O presente texto é adaptação de transcrição de gravação de conferência do Prof. Plinio Corrêa de Oliveira a sócios e cooperadores da TFP, mantendo portanto o estilo verbal, e não foi revisto pelo autor.

Se o Prof. Plinio Corrêa de Oliveira estivesse entre nós, certamente pediria que se colocasse explícita menção a sua filial disposição de retificar qualquer discrepância em relação ao Magistério tradicional da Igreja. É o que fazemos aqui constar, com suas próprias palavras, como homenagem a tão belo e constante estado de espírito:

“Católico apostólico romano, o autor deste texto  se submete com filial ardor ao ensinamento tradicional da Santa Igreja. Se, no entanto,  por lapso, algo nele ocorra que não esteja conforme àquele ensinamento, desde já e categoricamente o rejeita”.

As palavras "Revolução" e "Contra-Revolução", são aqui empregadas no sentido que lhes dá o Prof.
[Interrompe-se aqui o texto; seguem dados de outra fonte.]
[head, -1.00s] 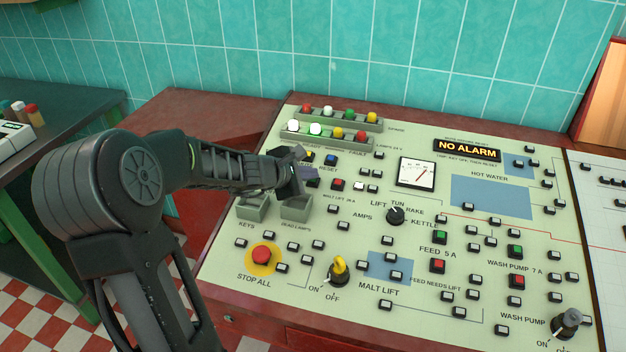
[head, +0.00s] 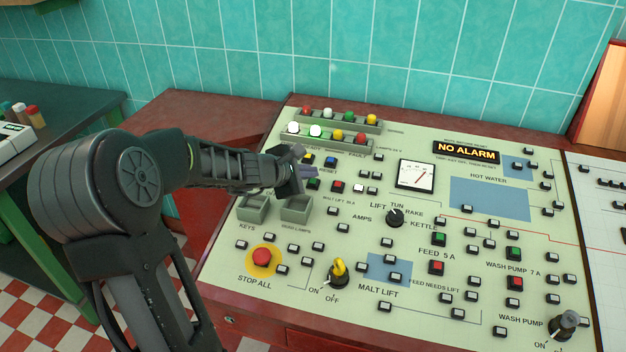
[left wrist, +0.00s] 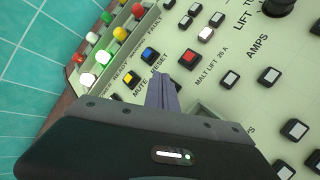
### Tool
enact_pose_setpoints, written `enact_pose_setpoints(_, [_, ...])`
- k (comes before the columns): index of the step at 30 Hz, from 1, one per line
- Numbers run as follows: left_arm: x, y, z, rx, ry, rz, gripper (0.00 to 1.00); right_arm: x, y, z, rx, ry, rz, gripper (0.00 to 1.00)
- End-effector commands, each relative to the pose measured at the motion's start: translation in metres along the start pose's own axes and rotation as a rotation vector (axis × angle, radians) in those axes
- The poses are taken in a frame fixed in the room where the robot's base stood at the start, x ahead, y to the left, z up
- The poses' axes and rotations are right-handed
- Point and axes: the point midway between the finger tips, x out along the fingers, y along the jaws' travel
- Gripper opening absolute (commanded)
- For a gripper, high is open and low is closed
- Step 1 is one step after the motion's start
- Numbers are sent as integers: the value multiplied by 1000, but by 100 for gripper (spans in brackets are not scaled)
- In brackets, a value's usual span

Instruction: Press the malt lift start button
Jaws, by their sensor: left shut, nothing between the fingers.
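The malt lift start button, a green square button (head: 314,184), shows in the head view just below my left fingertips, left of the red button (head: 338,187) above the "MALT LIFT 26 A" label. My left gripper (head: 306,172) is shut and empty, its fingers pointing at the panel by the green button. In the left wrist view the closed fingers (left wrist: 163,92) end just left of the red button (left wrist: 188,57), and the green button is hidden behind them. I cannot tell whether the tips touch it. My right gripper is not in view.
A blue reset button (head: 330,160) and a yellow mute button lie just above the fingers. Two grey open boxes (head: 296,211) stand below. A red stop-all mushroom button (head: 262,257) and a yellow-handled switch (head: 338,272) are nearer the front. The display (head: 467,151) reads "NO ALARM".

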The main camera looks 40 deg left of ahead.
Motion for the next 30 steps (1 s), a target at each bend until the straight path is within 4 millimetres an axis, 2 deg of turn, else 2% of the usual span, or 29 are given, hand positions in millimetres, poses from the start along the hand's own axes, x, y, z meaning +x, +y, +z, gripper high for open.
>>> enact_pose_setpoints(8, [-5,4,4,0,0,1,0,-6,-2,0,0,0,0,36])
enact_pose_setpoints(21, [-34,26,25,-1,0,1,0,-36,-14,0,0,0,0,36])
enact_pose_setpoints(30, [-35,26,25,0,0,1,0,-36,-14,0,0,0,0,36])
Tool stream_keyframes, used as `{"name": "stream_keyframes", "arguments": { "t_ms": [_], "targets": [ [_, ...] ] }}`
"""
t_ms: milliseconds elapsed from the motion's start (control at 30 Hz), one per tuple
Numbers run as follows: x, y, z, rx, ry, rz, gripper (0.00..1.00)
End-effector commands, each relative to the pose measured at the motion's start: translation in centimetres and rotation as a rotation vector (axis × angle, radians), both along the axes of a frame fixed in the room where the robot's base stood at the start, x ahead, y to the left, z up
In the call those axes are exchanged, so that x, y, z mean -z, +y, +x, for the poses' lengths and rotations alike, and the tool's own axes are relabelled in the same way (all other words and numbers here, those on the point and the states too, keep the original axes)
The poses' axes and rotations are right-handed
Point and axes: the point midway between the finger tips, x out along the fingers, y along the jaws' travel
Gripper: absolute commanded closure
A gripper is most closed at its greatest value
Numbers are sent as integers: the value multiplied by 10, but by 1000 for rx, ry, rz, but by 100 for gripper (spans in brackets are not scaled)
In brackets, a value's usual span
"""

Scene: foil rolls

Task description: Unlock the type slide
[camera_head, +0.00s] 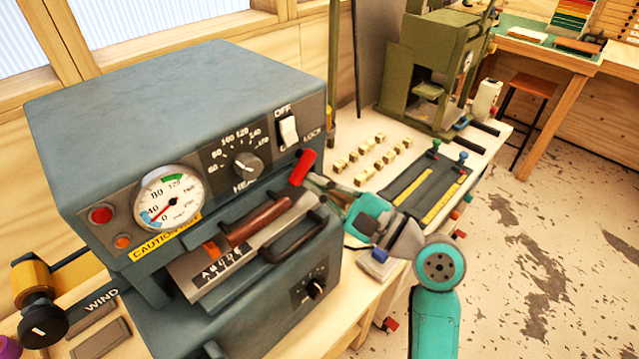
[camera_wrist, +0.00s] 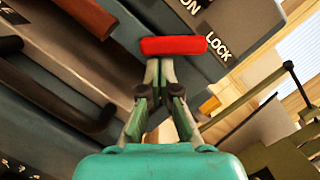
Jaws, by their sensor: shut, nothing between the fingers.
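The grey-blue foil machine (camera_head: 180,95) stands at the left. Its type slide (camera_head: 205,285) sits in the front slot, with dark letters on a light plate, a brown grip (camera_head: 258,220) and a black bar handle. The red lock lever (camera_head: 302,167) is at the machine's right front corner below the "LOCK" label; it also shows in the wrist view (camera_wrist: 173,46), lying crosswise near "LOCK". My gripper (camera_head: 318,180) is shut and empty, fingertips at the lever's near edge in the wrist view (camera_wrist: 160,65). I cannot tell whether they touch it.
A pressure gauge (camera_head: 169,198), heat knob (camera_head: 247,164) and white switch (camera_head: 288,131) are on the machine's front. Small type blocks (camera_head: 365,150) lie on the bench behind my arm. A black tray with yellow rulers (camera_head: 430,187) and a green press (camera_head: 430,70) stand farther right.

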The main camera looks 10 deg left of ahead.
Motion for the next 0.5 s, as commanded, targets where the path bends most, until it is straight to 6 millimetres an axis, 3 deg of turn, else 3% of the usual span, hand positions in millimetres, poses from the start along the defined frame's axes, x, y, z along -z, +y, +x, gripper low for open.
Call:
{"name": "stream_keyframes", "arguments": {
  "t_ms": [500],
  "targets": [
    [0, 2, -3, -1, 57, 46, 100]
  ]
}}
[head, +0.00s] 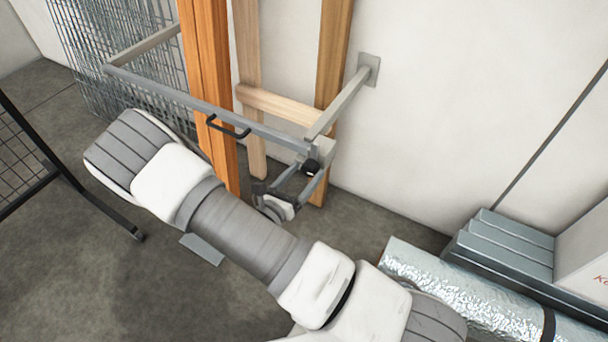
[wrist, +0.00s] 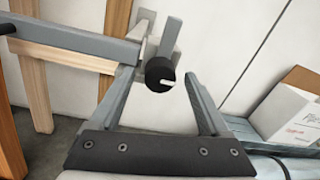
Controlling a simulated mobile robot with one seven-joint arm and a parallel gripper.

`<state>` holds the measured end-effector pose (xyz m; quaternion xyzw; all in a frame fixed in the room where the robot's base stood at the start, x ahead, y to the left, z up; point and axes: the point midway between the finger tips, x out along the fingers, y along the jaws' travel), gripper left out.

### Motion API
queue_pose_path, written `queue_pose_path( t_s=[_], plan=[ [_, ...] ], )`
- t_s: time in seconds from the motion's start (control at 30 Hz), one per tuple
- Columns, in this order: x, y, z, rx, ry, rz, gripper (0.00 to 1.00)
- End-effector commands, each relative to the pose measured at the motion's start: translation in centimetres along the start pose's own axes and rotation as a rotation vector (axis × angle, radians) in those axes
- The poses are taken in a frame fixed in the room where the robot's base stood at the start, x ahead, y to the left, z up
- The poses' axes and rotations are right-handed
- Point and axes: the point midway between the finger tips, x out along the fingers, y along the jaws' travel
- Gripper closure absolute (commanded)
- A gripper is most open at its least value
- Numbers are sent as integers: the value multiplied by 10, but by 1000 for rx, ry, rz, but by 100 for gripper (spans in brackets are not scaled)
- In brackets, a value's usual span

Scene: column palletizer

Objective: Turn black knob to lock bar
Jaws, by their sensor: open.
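The black knob (head: 311,168) sits at the right end of the grey bar (head: 215,108), by the joint with the wall bracket. In the wrist view the knob (wrist: 160,74) is round, with a pale mark on its face, and shows between the fingertips of my gripper (wrist: 153,80). My gripper (head: 291,183) is open in the head view, just below and around the knob's level. I cannot tell whether the fingers touch the knob. A grey arm from the wall plate (head: 369,69) meets the bar near the knob. A black handle (head: 228,127) is on the bar.
Orange wooden beams (head: 212,75) and lighter timbers (head: 333,60) stand behind the bar. Wire mesh (head: 110,50) leans at the left wall. Grey stacked boxes (head: 505,245), a foil roll (head: 465,290) and a white carton (wrist: 295,105) are at the right. A black mesh frame (head: 30,165) stands left.

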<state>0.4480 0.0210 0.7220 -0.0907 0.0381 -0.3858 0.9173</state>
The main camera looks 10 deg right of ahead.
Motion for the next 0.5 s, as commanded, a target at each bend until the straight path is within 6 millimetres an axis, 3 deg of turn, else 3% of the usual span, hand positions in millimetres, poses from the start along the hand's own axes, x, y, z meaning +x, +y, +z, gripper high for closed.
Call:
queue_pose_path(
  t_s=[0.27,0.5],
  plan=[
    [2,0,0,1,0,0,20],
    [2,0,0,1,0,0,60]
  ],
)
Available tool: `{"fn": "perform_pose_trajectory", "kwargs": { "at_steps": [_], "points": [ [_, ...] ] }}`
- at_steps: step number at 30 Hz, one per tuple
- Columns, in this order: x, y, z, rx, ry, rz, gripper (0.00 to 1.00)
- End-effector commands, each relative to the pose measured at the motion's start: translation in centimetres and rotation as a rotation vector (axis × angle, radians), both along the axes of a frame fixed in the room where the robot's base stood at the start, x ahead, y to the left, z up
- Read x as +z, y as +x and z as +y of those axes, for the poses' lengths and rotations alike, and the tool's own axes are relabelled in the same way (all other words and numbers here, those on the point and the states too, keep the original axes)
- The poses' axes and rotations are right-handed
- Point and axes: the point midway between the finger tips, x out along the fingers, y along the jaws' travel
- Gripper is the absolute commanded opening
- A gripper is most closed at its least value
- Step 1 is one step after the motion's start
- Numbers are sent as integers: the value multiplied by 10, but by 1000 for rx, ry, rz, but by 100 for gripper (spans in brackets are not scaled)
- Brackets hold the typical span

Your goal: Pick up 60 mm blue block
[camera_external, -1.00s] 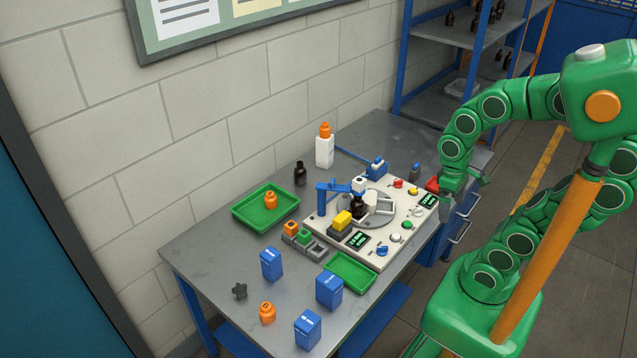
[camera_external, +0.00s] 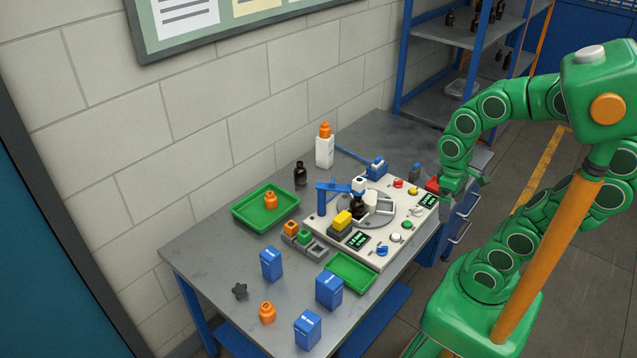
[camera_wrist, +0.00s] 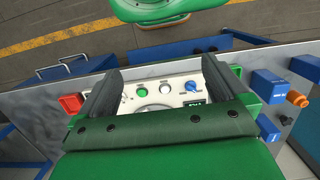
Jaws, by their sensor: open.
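Three blue blocks with white labels stand on the workbench: one left of the middle (camera_external: 271,264), one by the small green tray (camera_external: 329,291), and one near the front edge (camera_external: 308,329). Their labels are too small to read, so I cannot tell which is 60 mm. Blue blocks also show at the right of the wrist view, one (camera_wrist: 268,86) behind a second (camera_wrist: 268,131), with another (camera_wrist: 306,67) at the edge. My gripper (camera_external: 466,183) is open and empty beyond the panel's right end, well away from the blocks. Its two dark fingers (camera_wrist: 162,72) are spread apart in the wrist view.
The control panel (camera_external: 318,222) with knobs, a turntable and a blue arm fills the bench middle. A green tray (camera_external: 243,214) holds an orange bottle. An orange jar (camera_external: 267,312) and a dark star knob (camera_external: 239,291) lie near the blocks. A wall stands behind.

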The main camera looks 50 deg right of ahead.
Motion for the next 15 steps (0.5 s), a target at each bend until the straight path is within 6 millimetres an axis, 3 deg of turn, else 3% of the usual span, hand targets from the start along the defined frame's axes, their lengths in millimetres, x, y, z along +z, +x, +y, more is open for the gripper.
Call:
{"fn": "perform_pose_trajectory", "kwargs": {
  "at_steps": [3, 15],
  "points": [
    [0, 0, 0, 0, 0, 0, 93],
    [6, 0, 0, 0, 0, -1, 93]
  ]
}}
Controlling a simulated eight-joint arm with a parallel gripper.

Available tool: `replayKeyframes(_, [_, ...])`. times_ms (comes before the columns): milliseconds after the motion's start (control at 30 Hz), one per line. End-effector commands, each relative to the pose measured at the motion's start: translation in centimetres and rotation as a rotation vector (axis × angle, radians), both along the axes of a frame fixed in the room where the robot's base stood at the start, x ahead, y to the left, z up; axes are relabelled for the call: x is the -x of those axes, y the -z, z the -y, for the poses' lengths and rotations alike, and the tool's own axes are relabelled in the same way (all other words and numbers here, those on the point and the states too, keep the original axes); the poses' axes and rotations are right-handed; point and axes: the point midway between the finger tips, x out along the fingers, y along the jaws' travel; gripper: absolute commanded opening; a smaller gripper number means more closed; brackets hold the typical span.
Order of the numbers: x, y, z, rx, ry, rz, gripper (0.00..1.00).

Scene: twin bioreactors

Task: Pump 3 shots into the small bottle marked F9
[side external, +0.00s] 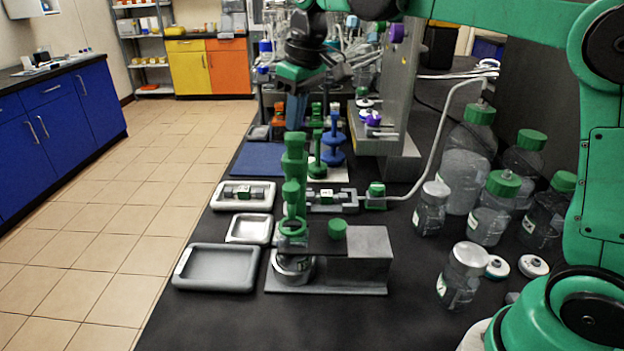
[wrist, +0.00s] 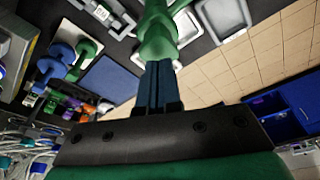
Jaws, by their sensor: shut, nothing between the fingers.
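A green pump (side external: 293,185) with a stepped head stands upright on a grey stand (side external: 355,265) in the side view. A small clear container (side external: 292,241) shows under the pump, above a round metal holder (side external: 292,268). I cannot read the mark F9 on any bottle. My gripper (side external: 295,122) points down just above the pump's top, its dark fingers shut and empty. In the wrist view the shut fingers (wrist: 158,78) end at the green pump head (wrist: 157,38). I cannot tell whether they touch it.
A green knob (side external: 337,229) sits on the stand. Grey trays (side external: 217,268) lie to its left. Several bottles (side external: 467,265) with grey or green lids stand at the right. Blue and green pieces (side external: 333,150) stand behind. The front of the black bench is clear.

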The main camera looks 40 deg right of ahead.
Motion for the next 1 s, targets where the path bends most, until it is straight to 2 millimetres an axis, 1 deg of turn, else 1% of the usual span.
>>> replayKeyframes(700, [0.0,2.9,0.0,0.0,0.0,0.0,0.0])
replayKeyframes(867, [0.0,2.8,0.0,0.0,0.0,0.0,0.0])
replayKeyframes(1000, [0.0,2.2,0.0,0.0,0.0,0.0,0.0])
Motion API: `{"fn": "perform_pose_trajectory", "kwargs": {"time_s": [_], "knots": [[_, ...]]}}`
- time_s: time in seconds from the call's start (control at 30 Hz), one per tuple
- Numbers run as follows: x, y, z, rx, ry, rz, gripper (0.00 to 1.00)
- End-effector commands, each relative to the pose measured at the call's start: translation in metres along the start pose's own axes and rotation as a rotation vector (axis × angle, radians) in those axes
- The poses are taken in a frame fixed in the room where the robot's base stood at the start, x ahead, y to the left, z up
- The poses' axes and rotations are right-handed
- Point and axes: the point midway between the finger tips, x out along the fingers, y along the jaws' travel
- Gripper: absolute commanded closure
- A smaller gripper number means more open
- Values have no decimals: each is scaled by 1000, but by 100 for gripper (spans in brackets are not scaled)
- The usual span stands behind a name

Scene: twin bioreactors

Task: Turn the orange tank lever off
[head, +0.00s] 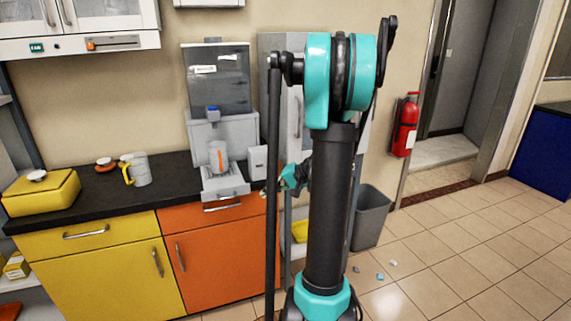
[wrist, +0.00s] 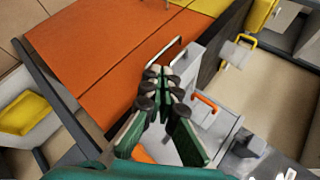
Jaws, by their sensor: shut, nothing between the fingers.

Plinio Corrêa de Oliveira em seu livro "Revolução e Contra-Revolução", cuja primeira edição foi publicada no Nº 100 de "Catolicismo", em abril de 1959.

Quando estudamos o problema da decadência da sociedade medieval, ocorre-nos uma indagação no sentido de saber por onde ela se vergou à Revolução.

Muitos afirmam que a decadência coube aos reis e ao clero que deram o passo inicial. Há outra teoria, mais simpática, que é a de que tudo foi possível a partir do momento em que a resistência deixou de ser caracterizada por uma intolerância enérgica, indignada e militante. Só a reação enérgica é capaz de deter o progresso do mal. O mais lamentável não é que os maus sejam audaciosos, mas que os bons não lhes ofereçam a intolerância e resistência enérgica que eles demonstram para com o bem.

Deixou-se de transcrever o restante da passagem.